Mentre i territori facenti capo a Roma e Ravenna gravitano nell’orbita bizantina, nel 568 il popolo germanico dei Longobardi, guidato dal re Alboino, invade l’Italia padana e centrale, per poi spingersi anche più a Sud.

La tendenza nomade di questa etnia viene meno proprio in seguito al suo stanziarsi nella penisola italica, dove prende vita un regno longobardo distinto in trentasei ducati autonomi, con capitale Pavia.

L’arte longobarda si avvale di uno spiccato gusto decorativo, tipico dei linguaggi barbarici.

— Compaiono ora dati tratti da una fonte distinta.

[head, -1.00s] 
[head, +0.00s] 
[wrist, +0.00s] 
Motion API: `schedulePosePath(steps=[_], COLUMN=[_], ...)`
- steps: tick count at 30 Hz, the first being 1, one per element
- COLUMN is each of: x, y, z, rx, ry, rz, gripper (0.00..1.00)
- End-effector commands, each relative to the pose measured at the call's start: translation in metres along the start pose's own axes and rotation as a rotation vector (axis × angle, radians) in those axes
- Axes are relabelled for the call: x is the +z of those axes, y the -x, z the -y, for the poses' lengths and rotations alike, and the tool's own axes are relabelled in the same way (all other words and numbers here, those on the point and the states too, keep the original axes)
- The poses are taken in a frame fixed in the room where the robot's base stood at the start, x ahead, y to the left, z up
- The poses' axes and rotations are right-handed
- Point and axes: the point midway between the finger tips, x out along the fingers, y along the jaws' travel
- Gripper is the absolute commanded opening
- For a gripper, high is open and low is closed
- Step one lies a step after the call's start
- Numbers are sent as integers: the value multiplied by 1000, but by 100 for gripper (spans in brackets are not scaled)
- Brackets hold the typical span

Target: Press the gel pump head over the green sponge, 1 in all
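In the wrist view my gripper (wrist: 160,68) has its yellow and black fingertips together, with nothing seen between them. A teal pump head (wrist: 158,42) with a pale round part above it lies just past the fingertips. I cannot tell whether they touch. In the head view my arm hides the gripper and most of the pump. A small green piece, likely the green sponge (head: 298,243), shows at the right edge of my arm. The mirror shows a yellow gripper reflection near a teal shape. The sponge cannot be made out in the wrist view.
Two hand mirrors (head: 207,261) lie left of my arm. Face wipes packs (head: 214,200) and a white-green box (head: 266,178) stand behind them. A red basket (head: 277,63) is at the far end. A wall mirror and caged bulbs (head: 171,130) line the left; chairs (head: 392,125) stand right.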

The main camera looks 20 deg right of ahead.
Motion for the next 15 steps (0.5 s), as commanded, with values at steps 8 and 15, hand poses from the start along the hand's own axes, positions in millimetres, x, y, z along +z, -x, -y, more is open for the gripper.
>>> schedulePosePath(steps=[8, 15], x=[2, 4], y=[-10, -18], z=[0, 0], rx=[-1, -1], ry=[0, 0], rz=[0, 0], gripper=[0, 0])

Gli ornamenti sono caratterizzati da una singolare astrazione geometrica, con originali motivi a intreccio, spesso arricchiti da fantasiosi stilemi vegetali o zoomorfi. Essi assumono un ruolo prevaricante, tanto da far parlare di “horror vacui“, la paura del vuoto, espressione coniata per indicare tale tendenza riempitiva. 

Decori d’ogni sorta trovano ampio riscontro nell’ambito dell’oreficeria, praticata abilmente e caratterizzata da singolari lavorazioni a sbalzo o a incisione e dall’inserimento di pietre e smalti riccamente variopinti. Ne deriva un’originale e cospicua produzione di fibule(*), armi e gioielli, spesso destinati a impreziosire i corredi funebri.

Lo sviluppo dell’oreficeria attesta la scelta di questo popolo di dedicarsi alla realizzazione di manufatti di piccole dimensioni, in linea con l’originaria vocazione nomade.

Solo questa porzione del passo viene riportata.